In 2014 Fables wrapped after a twelve year run. This was also the year that Marvel and DC Comics began their one way trip to the land of Ultra-Woke. It was also the time that Bill Willingham began running into problems with the new kids that were running DC. It turns out there is a big difference between creator-owned and creator-controlled.  

“When I first signed my creator-owned publishing contract with DC Comics, the company was run by honest men and women of integrity, who (for the most part) interpreted the details of that agreement fairly and above-board. When problems inevitably came up we worked it out, like reasonable men and women. Since then, over the span of twenty years or so, those people have left or been fired, to be replaced by a revolving door of strangers, of no measurable integrity, who now choose to interpret every facet of our contract in ways that only benefit DC Comics and its owner companies. At one time the Fables properties were in good hands, and now, by virtue of attrition and employee replacement, the Fables properties have fallen into bad hands.” 

Too many things to list exhaustively, but here are some highlights: Throughout the years of my business relationship with DC, with Fables and with other intellectual properties, DC has always been in violation of their agreements with me. Usually it’s in smaller matters, like forgetting to seek my opinion on artists for new stories, or for covers, or formats of new collections and such. In those times, when called on it, they automatically said, “Sorry, we overlooked you again. It just fell through the cracks.” They use the “fell through the cracks” line so often, and so reflexively, that I eventually had to bar them from using it ever again. They are often late reporting royalties, and often under-report said royalties, forcing me to go after them to pay the rest of what’s owed.” 

            “Lately though their practices have grown beyond these mere annoyances, prompting some sort of showdown. First they tried to strong arm the ownership of Fables from me. When Mark Doyle and Dan Didio first approached me with the idea of bringing Fables back for its 20th anniversary (both gentlemen since fired from DC), during the contract negotiations for the new issues, their legal negotiators tried to make it a condition of the deal that the work be done as work for hire, effectively throwing the property irrevocably into the hands of DC. When that didn’t work their excuse was, “Sorry, we didn’t read your contract going into these negotiations. We thought we owned it.” 

 
“More recently, during talks to try to work out our many differences, DC officers admitted that their interpretation of our publishing agreement, and the following media rights agreement, is that they could do whatever they wanted with the property. They could change stories or characters in any way they wanted. They had no obligation whatsoever to protect the integrity and value of the IP, either from themselves, or from third parties (Telltale Games, for instance) who want to radically alter the characters, settings, history and premises of the story (I’ve seen the script they tried to hide from me for a couple of years). Nor did they owe me any money for licensing the Fables rights to third parties, since such a license wasn’t anticipated in our original publishing agreement. 
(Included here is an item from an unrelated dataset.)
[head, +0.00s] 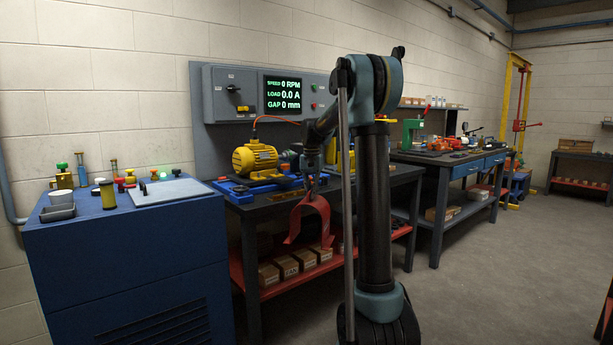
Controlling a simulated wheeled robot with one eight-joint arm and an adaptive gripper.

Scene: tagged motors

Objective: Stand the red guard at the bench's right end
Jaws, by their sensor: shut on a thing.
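The red guard (297,221), a curved arch with small feet, hangs in the air in front of the bench's front edge. My gripper (312,186) is shut on the top of the guard. The dark-topped bench (262,209) runs behind it, with a yellow motor (254,158) on a blue base at its left part. My arm and column hide much of the bench's right part; only a strip of its right end (407,172) shows past them.
A blue cabinet (130,260) with small items on top stands at the left. Boxes (287,266) sit on the red lower shelf (268,291) under the bench. A second bench (440,160) with tools stands farther right. The floor (480,280) at the right is clear.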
          “When they capitulated on some of the points in a later conference call, promising on the phone to pay me back monies owed for licensing Fables to Telltale Games, for example, in the execution of the new agreement, they reneged on their word and offered the promised amount instead as a “consulting fee,” which avoided the precedent of admitting this was money owed, and included a non-disclosure agreement that would prevent me from saying anything but nice things about Telltale or the license.” 

With no other recourse, and no way to do legal battle with a corporation with pockets as deep as Warner Brothers, Bill Willingham reached for the nuclear launch keys. 
 

“Since I can’t afford to sue DC, to force them to live up to the letter and the spirit of our long-time agreements; since even winning such a suit would take ridiculous amounts of money out of my pocket and years out of my life (I’m 67 years old, and don’t have the years to spare), I’ve decided to take a different approach, and fight them in a different arena, inspired by the principles of asymmetric warfare”… 

The one thing in our contract the DC lawyers can’t contest, or reinterpret to their own benefit, is that I am the sole owner of the intellectual property. I can sell it or give it away to whomever I want.” 

Bill Willingham gave his work to everyone. 

Fables is now in the Public Domain.  

DC is naturally claiming it isn’t and will sue anyone who tries to print Fables. Even Willingham isn’t claiming you can republish existing stories but he says you can now create your own. DC is claiming you can’t do that either.  but these were all based on fairy tale characters they were all in public domain to begin with.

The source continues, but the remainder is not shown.